Rows about robot tasks:
____________________

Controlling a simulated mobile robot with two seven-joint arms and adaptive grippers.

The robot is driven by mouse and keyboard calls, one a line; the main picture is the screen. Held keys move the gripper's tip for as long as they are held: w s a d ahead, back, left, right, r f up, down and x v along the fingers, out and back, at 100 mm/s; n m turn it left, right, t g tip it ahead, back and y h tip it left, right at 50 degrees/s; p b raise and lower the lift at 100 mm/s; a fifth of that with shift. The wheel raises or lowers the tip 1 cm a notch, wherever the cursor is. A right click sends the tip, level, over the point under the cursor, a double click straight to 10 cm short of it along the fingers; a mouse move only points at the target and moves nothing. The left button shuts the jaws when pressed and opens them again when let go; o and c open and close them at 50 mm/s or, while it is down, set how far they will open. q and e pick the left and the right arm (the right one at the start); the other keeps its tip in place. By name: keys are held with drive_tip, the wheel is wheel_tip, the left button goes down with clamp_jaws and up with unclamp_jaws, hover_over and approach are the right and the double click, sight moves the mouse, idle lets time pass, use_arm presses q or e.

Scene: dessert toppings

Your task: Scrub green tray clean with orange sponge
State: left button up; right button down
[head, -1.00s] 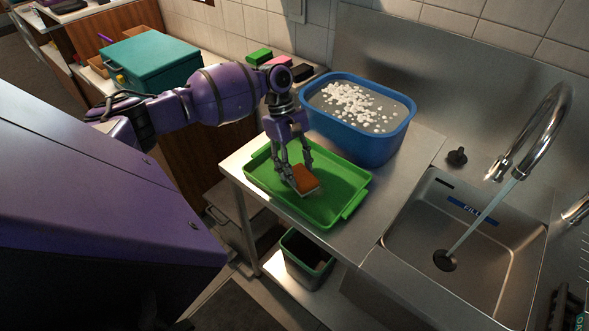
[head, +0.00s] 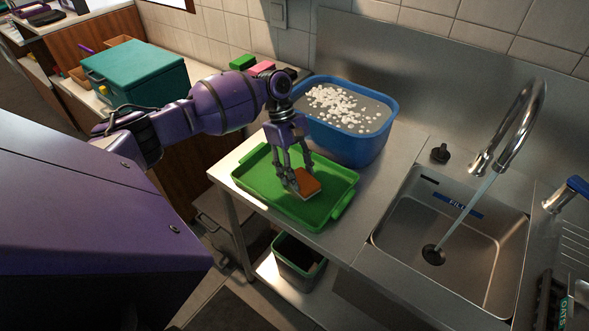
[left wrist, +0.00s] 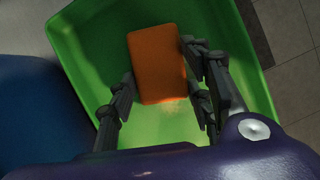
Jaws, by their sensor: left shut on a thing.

____________________

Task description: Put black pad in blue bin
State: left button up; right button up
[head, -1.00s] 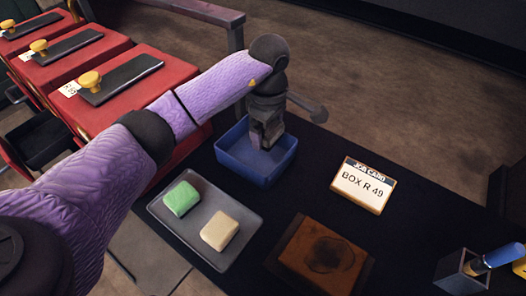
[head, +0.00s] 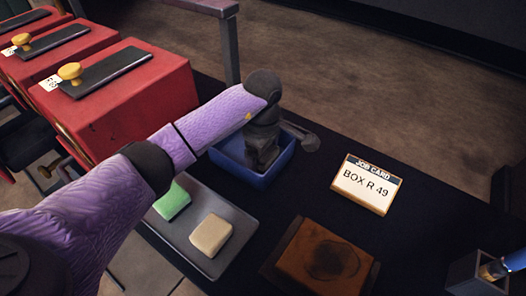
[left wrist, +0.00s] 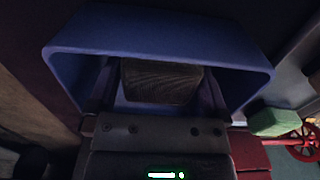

____________________

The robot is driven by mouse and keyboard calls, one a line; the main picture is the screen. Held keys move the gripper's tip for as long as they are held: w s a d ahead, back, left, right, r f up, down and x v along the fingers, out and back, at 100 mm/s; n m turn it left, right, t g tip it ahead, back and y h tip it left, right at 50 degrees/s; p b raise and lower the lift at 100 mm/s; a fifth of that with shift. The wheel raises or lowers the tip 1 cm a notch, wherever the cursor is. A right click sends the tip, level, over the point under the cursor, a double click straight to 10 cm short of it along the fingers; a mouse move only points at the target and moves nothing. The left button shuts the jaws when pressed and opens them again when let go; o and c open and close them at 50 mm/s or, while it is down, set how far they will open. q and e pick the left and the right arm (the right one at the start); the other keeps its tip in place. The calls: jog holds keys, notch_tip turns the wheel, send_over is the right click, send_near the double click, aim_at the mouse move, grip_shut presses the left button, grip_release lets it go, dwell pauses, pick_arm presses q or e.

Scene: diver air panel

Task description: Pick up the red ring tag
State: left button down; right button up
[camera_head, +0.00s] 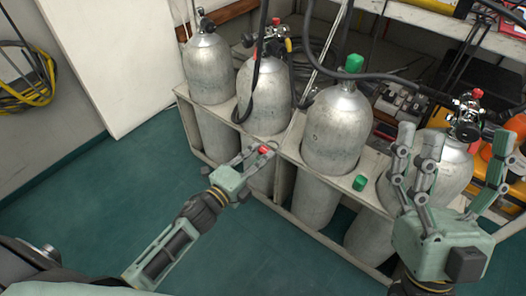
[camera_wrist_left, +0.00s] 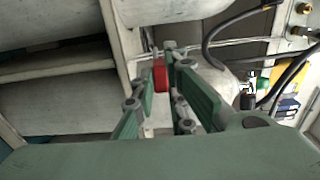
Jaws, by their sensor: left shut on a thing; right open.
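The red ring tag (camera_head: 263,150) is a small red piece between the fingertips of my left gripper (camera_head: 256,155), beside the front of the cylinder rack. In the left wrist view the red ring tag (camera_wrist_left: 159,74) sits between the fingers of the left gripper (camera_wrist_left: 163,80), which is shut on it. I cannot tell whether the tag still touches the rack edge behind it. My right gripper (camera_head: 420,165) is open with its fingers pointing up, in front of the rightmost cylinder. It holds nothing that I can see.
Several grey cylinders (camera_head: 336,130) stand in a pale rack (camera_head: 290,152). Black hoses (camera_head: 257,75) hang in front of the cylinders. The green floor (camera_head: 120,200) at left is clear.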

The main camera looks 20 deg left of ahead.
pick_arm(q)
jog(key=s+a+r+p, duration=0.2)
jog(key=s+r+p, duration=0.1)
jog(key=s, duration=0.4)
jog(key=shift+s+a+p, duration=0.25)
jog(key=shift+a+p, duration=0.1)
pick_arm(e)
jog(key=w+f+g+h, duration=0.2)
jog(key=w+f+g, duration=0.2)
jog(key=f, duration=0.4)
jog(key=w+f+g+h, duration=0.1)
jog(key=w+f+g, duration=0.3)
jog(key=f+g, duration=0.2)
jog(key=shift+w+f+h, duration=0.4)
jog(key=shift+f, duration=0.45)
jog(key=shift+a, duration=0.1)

____________________

### [Exercise details]
Your answer should be one number: the count of lines in the data above that include the word "description".

### [Response below]
2